Records of robot episodes
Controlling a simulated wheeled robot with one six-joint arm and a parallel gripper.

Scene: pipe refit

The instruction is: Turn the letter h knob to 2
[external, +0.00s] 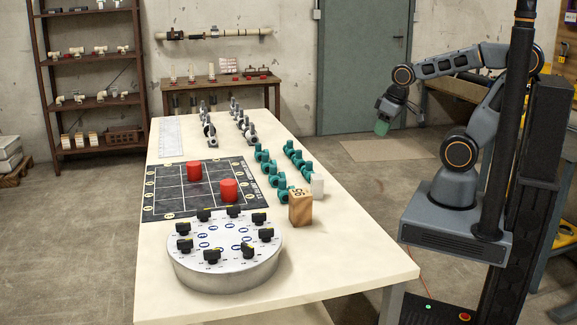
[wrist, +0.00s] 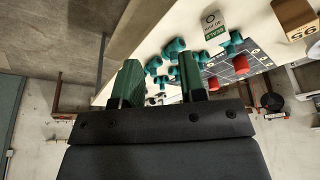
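A round silver dial plate (external: 222,275) stands at the near end of the cream table. Several black knobs (external: 212,257) sit in a ring on its top, with blue oval labels inside the ring. The letters are too small to read, so I cannot tell which knob is h or where it points. My gripper (external: 383,126) hangs beyond the table's right side, far from the dial plate. In the wrist view, its two green fingers (wrist: 158,85) are apart with nothing between them.
A black grid mat (external: 165,205) with two red cylinders (external: 229,189) lies behind the dial. A wooden block (external: 300,208), a white block (external: 317,185) and rows of teal fittings (external: 265,165) stand at the right. Metal valves (external: 209,130) stand farther back. The near right table corner is clear.

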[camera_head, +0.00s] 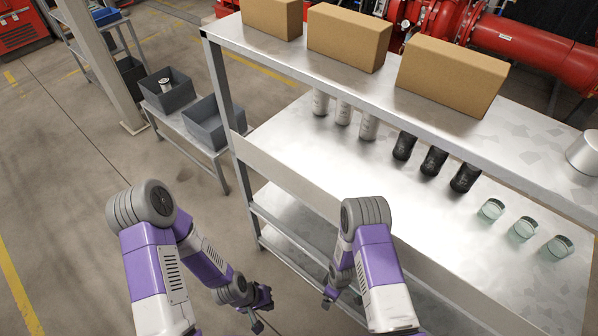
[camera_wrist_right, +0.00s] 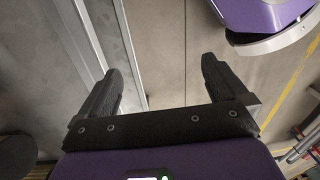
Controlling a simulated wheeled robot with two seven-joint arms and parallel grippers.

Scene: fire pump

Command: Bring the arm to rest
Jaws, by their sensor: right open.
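My left arm (camera_head: 147,250) is white and purple with grey joints and comes in from the lower left. Its dark left gripper (camera_head: 264,308) hangs over the floor in front of the shelf, its fingers apart with nothing seen between them. My right arm (camera_head: 377,262) bends down in front of the metal table. Its gripper is mostly hidden behind the arm in the head view. In the right wrist view the right gripper (camera_wrist_right: 163,85) is open, with two black fingers wide apart and nothing between them.
The metal table (camera_head: 290,148) holds white cans (camera_head: 343,112), black cans (camera_head: 433,161) and greenish glass jars (camera_head: 523,229). Cardboard boxes (camera_head: 348,38) stand on its upper shelf. A low bench at left carries grey bins (camera_head: 211,122). The floor (camera_head: 60,160) at left is clear.

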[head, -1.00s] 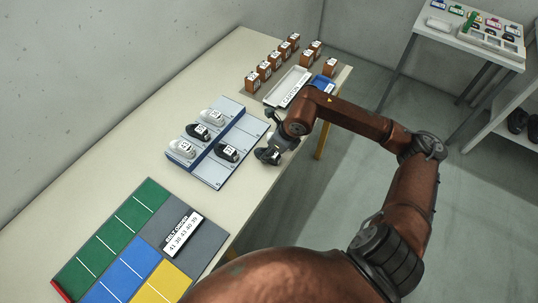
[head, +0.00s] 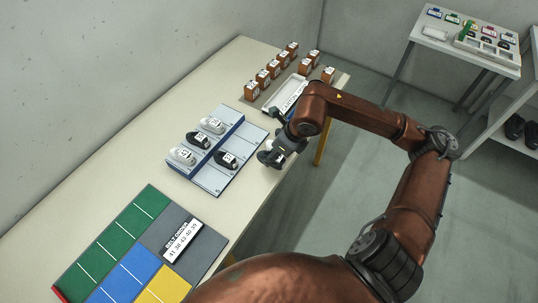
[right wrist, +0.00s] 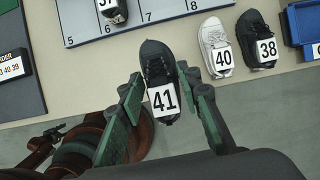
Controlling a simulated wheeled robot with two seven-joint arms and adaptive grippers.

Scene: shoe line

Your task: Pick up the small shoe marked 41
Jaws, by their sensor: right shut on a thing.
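The small dark shoe marked 41 (right wrist: 154,62) is between the fingers of my right gripper (right wrist: 160,76) in the right wrist view. Its white label faces the camera and its toe points away from my wrist. The gripper is shut on this shoe, over the table's front edge. In the head view my right gripper (head: 271,158) is just right of the stepped rack (head: 238,175); the shoe cannot be made out clearly there. My left gripper is not in view.
A white shoe marked 40 (right wrist: 215,46) and a dark shoe marked 38 (right wrist: 256,38) lie close to the right. The rack holds several shoes. Coloured mats (head: 118,240), a white tray (head: 283,97) and small brown boxes (head: 264,77) occupy the table.

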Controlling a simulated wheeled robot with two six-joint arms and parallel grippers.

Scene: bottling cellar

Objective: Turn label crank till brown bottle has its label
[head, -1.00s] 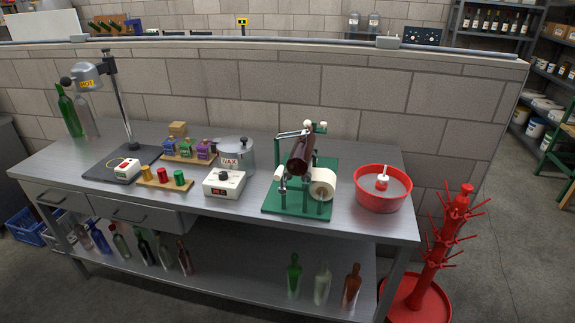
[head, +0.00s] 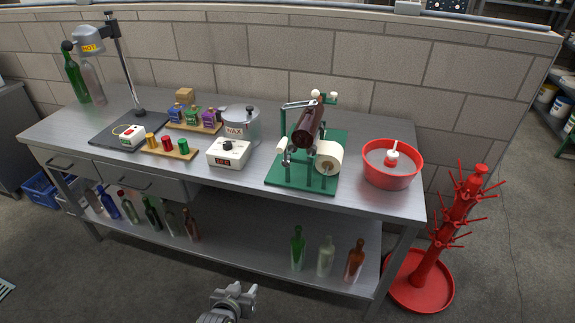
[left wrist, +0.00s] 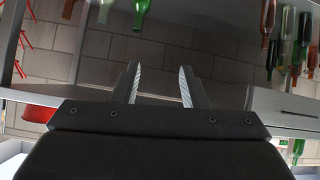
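The brown bottle (head: 308,122) lies tilted on top of the green-based labelling machine (head: 301,178), its round end facing me. No label shows on its visible side. A roll of pale labels (head: 329,157) is mounted at the machine's front right. White knobs (head: 333,97) show at the machine's top behind the bottle; I cannot tell which part is the crank. My left gripper (head: 235,294) is at the bottom edge, in front of and below the bench, far from the machine. In the left wrist view, its fingers (left wrist: 159,70) are apart and empty. My right gripper is not visible.
A red tub (head: 390,178) stands right of the machine; a wax pot (head: 241,128) and white control box (head: 229,154) stand left. A red bottle tree (head: 437,245) stands on the floor at right. Several bottles stand on the lower shelf (head: 250,240). The bench's front edge is between my gripper and the machine.

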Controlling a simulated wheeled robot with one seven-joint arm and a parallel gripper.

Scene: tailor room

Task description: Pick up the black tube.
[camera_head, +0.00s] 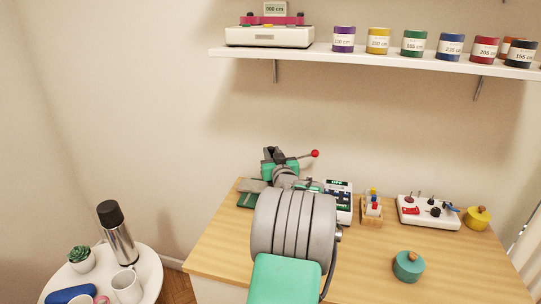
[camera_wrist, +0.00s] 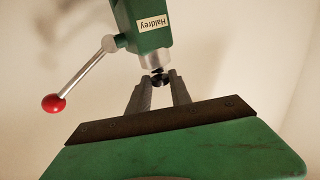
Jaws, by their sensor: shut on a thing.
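My gripper (camera_wrist: 160,80) is shut on a small black piece, the black tube (camera_wrist: 159,79), held between its two grey fingertips in the wrist view. The tube sits right at the lower end of the metal spindle of a green press (camera_wrist: 148,38) labelled "Haldrey". I cannot tell whether the tube touches the spindle. In the head view the green press (camera_head: 283,163) stands at the back left of the wooden table. My arm covers part of the press's base there, and the tube cannot be made out.
The press's lever with a red ball (camera_wrist: 53,103) sticks out to the left in the wrist view. Right of the press on the table (camera_head: 350,275) are a white-and-dark box (camera_head: 341,200), a wooden peg holder (camera_head: 371,208), a white tray (camera_head: 430,212) and a teal pot (camera_head: 408,267).

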- **What you should do**:
Repeat exactly the lines from the start of the entries down to the line with "[external, +0.00s]", keeping both ends but none of the pictures.

- **Reply to the exercise**:
Controlling a simulated wheeled robot with one six-joint arm and a parallel gripper.

Scene: pipe refit

The instruction is: Turn the letter h knob to 2
[external, +0.00s] 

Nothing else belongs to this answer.